The middle class was once composed of people who worked for private industry and were paid wages that allowed them to purchase mortgages and health care. Back then, it was possible to pay off a mortgage during a single lifetime, resulting in an actual homeowner. If we use that criteria to define the middle class, then it is already as rare and close to extinction as are actual homeowners.
Apparently, the definition of middle class has been altered to include government workers. The government is one of the only employers remaining that pays a living wage and provides health care, and whose services cannot be outsourced. The problem with that is obvious--the parasite has grown larger than the host, and cannot be sustained. Like other useful parasites, this one provides us with justice and educational systems, and I use both of those terms loosely, considering the degree of corruption and inefficiency inherent within them.

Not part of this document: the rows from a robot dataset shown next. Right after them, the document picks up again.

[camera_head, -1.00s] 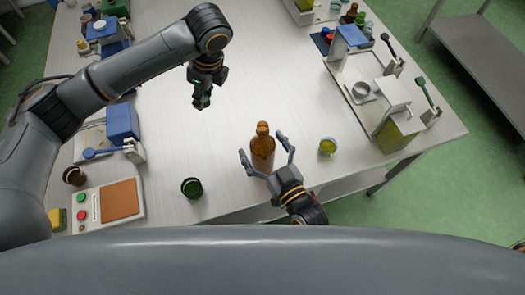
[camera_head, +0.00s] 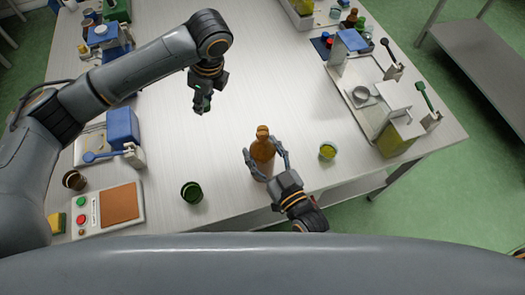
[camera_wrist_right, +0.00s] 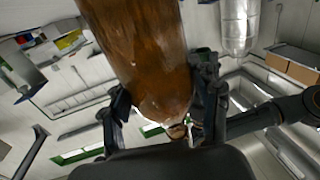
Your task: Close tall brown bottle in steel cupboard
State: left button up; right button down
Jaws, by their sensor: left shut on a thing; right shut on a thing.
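The tall brown bottle (camera_head: 263,152) is upright near the front edge of the pale table. My right gripper (camera_head: 264,158) is shut on its body, one finger on each side. In the right wrist view the bottle's brown glass (camera_wrist_right: 145,50) fills the upper middle, between the fingers. The bottle's top looks brown; I cannot tell if it has a cap. My left gripper (camera_head: 202,104) is above the table, behind and left of the bottle, pointing down. It is shut on a small thing, mostly hidden by the fingers, with a greenish glint. No steel cupboard is recognisable.
A dark green cup (camera_head: 191,192) stands left of the bottle, a glass of yellow liquid (camera_head: 327,150) right of it. A panel with buttons (camera_head: 107,208) and a brown cup (camera_head: 74,180) are at the left. A dispenser (camera_head: 398,128) stands at the right. The table's middle is clear.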

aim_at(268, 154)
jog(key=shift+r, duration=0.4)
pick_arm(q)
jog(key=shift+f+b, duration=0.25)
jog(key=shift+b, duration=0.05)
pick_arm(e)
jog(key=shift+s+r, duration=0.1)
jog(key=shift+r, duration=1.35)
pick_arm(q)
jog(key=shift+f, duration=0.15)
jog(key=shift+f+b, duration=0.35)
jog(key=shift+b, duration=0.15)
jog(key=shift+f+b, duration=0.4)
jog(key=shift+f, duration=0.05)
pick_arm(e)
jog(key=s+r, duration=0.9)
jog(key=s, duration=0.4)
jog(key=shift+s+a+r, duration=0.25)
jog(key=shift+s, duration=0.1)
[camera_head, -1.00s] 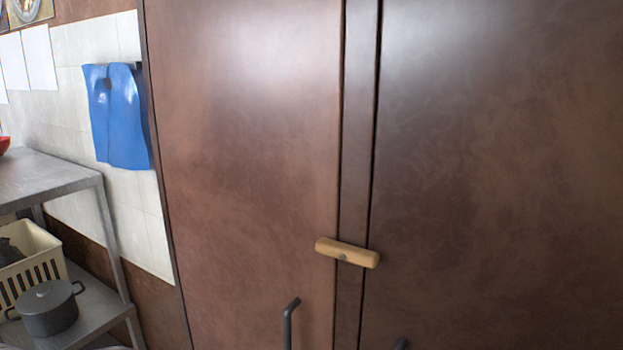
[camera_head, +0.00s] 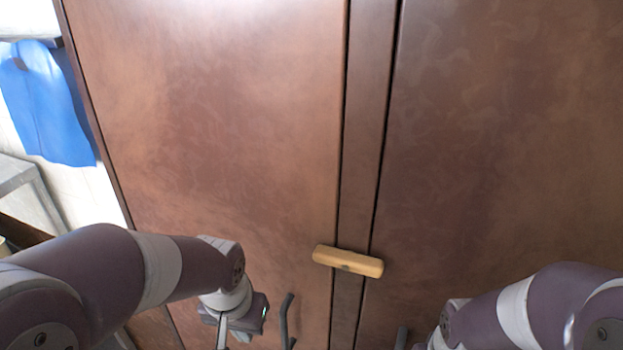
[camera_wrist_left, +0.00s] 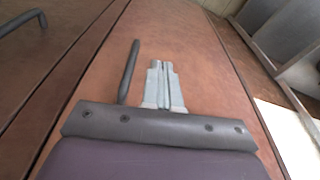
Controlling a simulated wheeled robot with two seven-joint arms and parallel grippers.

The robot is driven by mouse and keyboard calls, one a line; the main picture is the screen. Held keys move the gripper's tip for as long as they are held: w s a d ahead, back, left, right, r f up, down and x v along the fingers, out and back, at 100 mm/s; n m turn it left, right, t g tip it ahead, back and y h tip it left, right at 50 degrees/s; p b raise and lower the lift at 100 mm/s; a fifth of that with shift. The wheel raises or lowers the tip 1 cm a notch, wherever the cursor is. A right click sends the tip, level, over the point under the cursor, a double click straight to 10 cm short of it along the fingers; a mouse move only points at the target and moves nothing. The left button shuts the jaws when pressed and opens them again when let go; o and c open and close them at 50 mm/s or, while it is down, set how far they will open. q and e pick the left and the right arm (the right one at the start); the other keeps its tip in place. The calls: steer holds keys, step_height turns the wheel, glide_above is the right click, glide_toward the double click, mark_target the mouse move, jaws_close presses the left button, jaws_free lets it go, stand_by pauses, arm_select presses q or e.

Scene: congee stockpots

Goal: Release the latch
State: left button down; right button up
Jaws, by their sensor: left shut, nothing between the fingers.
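The latch (camera_head: 348,261) is a light tan wooden bar lying nearly level across the dark strip between two brown cabinet doors. Its ends overlap the left door (camera_head: 210,150) and the right door (camera_head: 500,160). My left gripper (camera_wrist_left: 162,66) is shut and empty in the left wrist view, in front of a door face beside a dark handle. In the head view my left wrist is low and left of the latch, apart from it, with its fingers partly cut off at the bottom edge. My right arm enters at the lower right; its gripper is out of frame.
A dark handle (camera_head: 287,322) stands out from the left door below the latch, close to my left wrist. Another handle (camera_head: 402,338) is on the right door. A blue apron (camera_head: 45,105) hangs at the left beside a metal shelf (camera_head: 30,190).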

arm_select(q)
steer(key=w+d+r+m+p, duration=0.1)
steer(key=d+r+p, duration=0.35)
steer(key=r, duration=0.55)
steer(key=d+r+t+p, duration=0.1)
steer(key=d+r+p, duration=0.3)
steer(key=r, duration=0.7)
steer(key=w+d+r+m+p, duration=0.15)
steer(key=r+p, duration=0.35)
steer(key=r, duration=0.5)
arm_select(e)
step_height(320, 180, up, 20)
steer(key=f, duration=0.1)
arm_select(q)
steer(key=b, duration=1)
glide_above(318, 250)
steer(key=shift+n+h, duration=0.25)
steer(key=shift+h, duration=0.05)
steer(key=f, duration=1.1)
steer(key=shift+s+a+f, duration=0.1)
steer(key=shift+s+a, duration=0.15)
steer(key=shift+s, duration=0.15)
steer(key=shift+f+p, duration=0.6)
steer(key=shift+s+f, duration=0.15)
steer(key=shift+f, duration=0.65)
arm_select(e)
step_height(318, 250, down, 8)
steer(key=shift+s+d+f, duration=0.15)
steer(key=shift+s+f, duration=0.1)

Ladies and gentlemen, we have a battle of the parasites, the other contender being unions. While they perform the useful function of ensuring safe working conditions and living wages, they too have become corrupt and inefficient.

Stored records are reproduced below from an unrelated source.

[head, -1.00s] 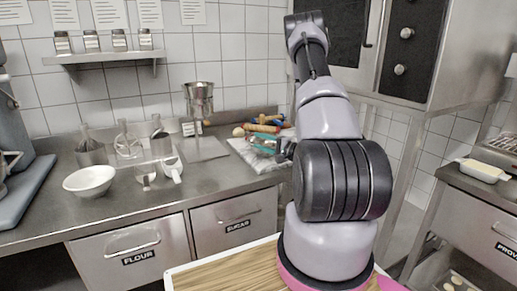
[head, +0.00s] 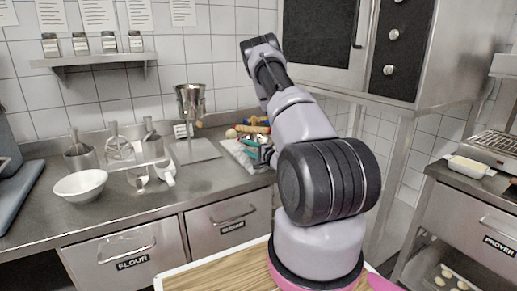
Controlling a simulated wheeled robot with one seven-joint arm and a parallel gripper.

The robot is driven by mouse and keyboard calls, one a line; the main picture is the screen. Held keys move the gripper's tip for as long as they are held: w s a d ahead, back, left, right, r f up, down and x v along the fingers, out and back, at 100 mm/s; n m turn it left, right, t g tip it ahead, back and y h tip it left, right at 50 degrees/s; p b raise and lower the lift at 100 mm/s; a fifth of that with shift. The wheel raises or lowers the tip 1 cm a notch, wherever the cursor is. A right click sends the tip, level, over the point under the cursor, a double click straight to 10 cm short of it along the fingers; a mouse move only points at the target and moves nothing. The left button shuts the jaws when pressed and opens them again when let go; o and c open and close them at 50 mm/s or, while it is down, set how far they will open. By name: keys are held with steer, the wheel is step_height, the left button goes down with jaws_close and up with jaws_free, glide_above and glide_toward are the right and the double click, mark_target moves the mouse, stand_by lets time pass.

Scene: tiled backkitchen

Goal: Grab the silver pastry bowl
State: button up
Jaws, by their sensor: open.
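My gripper (head: 266,154) seems to be the small dark part showing at the left edge of my arm, over the right end of the counter. Most of it is hidden behind the arm. It is open and well apart from the bowl, to its right and lower in the picture. Nothing shows held in it.
A cluttered tray (head: 240,150) lies at the right. A spice shelf (head: 98,57) hangs above. The front middle of the counter is clear.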

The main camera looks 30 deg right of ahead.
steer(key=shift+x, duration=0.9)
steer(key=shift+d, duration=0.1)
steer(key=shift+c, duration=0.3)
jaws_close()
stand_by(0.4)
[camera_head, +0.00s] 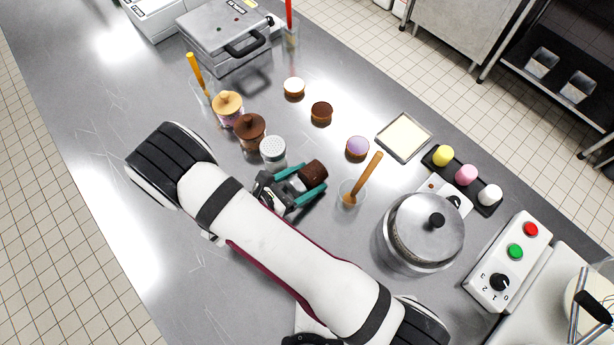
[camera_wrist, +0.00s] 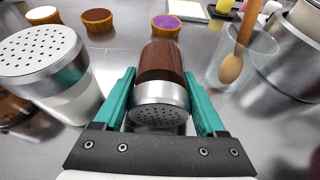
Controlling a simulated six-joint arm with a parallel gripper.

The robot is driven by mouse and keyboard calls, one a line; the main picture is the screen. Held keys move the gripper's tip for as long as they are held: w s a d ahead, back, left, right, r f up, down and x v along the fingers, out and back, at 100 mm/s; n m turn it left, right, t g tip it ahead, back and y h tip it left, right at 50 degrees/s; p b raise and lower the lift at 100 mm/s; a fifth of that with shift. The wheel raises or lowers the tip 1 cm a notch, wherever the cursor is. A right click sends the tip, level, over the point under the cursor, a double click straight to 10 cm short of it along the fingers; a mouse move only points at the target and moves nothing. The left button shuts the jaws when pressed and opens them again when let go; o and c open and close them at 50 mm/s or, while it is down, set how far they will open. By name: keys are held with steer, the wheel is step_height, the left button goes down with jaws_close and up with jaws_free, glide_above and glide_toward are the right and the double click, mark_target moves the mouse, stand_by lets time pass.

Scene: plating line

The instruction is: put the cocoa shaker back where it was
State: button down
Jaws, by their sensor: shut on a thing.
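The cocoa shaker (camera_head: 313,171) is a clear cylinder filled with brown powder, with a perforated metal lid. My gripper (camera_head: 300,186) is shut around it with teal fingers, one on each side. In the wrist view the shaker (camera_wrist: 162,62) lies tipped over, its lid toward my palm and its brown body pointing away. I cannot tell whether it touches the counter. A white shaker (camera_head: 272,149) with a perforated lid stands upright just left of my gripper; it also shows large in the wrist view (camera_wrist: 40,50).
White (camera_head: 294,88), brown (camera_head: 321,112) and purple (camera_head: 358,148) topped cupcakes stand beyond. A glass with a wooden spoon (camera_head: 372,170) and a lidded pot (camera_head: 424,228) stand right. The lower-left counter is clear.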

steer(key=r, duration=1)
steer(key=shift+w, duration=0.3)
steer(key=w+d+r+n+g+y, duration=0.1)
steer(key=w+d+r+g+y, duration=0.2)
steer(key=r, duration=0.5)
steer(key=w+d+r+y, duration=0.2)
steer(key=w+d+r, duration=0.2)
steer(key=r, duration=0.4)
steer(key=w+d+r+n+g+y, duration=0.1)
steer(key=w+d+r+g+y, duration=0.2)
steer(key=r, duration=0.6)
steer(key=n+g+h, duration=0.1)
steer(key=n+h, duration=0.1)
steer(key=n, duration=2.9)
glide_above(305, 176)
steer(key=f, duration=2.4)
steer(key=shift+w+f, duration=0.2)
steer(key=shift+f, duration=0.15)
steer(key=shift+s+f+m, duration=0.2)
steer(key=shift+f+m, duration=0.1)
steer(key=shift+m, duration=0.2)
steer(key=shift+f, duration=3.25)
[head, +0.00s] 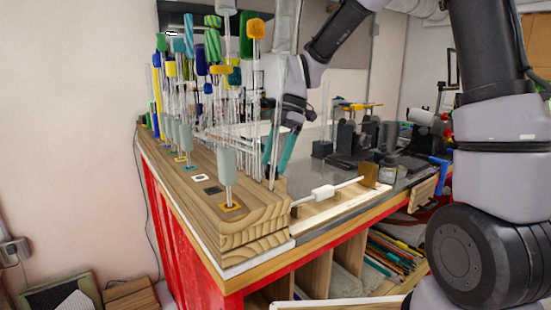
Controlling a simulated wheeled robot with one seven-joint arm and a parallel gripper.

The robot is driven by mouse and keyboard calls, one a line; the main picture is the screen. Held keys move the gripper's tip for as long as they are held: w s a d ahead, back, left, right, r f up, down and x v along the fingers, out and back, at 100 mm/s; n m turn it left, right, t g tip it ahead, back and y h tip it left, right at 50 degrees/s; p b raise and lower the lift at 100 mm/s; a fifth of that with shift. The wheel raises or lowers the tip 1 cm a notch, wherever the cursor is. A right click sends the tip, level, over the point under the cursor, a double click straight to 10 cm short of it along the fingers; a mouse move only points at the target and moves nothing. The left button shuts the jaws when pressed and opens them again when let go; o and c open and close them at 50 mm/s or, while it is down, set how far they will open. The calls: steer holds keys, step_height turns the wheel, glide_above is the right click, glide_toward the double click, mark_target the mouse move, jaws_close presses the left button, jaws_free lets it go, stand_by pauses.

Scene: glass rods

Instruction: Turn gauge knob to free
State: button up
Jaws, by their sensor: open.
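My gripper (276,160) hangs down with its two teal fingers apart, above the back of the wooden rod block (262,213). Nothing shows between the fingers, though clear rods stand in front of and beside them. I cannot make out a gauge knob for sure. A white cylinder on a thin rod (322,192) lies over a pale tray at the bench front, right of and nearer than my gripper. The rod runs to a small brown upright plate (369,175). Any free mark or pointer is too small to read.
Several glass rods with coloured ends (211,72) stand crowded in the block, left of my gripper. Black bench devices (352,140) stand at the back right. Shelves with coloured rods (395,250) are below the bench.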

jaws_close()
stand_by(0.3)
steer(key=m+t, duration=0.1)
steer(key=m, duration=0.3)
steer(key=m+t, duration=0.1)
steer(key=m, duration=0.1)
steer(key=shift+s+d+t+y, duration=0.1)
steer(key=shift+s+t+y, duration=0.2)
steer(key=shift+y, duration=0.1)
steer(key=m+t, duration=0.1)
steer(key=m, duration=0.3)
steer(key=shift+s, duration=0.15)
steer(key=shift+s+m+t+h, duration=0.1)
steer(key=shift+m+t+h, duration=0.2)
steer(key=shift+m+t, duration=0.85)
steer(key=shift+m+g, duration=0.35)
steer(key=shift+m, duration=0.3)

Both depend for their existences on money taken from people against their wills. In many states, government employees have no choice but to "pay" union dues, whether they wish to belong to the union or not, just as they have no choice about paying taxes.
Like other private sector businesses, the government has begun hiring part-time workers to do full-time jobs to avoid providing benefits, and the unions have done little to nothing to improve the lot of these people. These part-time workers with no benefits are also forced to pay union dues, though they can scarcely afford bus fare to get to work.

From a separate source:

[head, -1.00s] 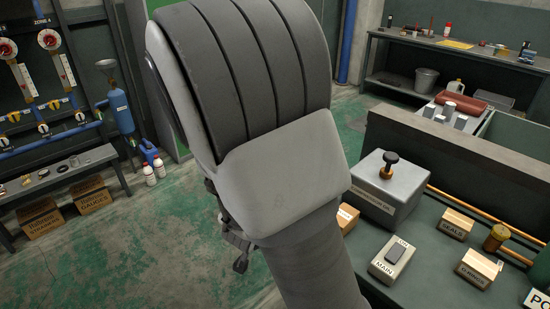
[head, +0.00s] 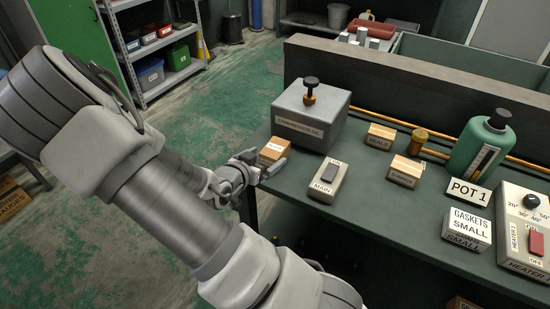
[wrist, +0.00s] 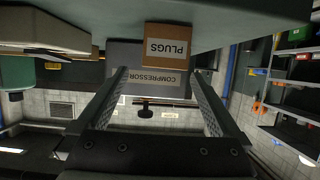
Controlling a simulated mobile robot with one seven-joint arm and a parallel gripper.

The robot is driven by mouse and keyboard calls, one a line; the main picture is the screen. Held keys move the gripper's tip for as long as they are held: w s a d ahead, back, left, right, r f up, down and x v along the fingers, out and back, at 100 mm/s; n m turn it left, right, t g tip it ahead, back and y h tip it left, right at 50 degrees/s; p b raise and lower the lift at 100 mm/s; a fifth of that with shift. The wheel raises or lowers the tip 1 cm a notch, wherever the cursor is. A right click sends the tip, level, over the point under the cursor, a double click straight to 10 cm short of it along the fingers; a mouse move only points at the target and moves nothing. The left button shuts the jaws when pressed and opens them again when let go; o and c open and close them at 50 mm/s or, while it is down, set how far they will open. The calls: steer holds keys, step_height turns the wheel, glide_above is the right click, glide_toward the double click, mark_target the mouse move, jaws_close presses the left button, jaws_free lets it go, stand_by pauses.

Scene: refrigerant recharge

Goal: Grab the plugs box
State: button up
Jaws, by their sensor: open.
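The plugs box (head: 273,150) is a small orange-brown carton with a white label. My gripper (head: 265,166) is at the bench edge, right beside the carton. In the wrist view, which is upside down, the plugs box (wrist: 168,45) shows its "PLUGS" label. It lines up between the tips of my open gripper (wrist: 160,74). I cannot tell whether the tips overlap its sides. Nothing is held.
A main switch box (head: 328,180) stands just right of my gripper. Seals (head: 380,138) and burner-type cartons, a green bottle (head: 480,145), a gaskets box (head: 466,230) and a heater (head: 524,232) stand farther right.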

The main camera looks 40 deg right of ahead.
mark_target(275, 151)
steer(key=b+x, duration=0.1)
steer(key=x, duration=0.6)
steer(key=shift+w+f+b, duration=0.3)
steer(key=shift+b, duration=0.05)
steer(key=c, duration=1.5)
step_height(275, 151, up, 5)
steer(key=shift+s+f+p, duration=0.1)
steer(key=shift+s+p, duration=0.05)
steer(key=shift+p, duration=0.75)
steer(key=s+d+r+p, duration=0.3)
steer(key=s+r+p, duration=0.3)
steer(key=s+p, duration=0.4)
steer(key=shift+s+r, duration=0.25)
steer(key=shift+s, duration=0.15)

Meanwhile, long-time full-time government employees protected by the unions receive all the benefits that the majority of tax-payers cannot afford for themselves. Further, there are no consequences for incompetence
.
I'm not rooting for either side in this battle. I'm rooting for the host, the underdog at death's door, being drained of its lifeblood. I liken the government sector growing larger than the private sector to inflation--printing money to provide the illusion of prosperity. In this case, the government is providing jobs to provide the illusion of a middle class. Both are tactics designed to forestall the host from shaking them off through revolution.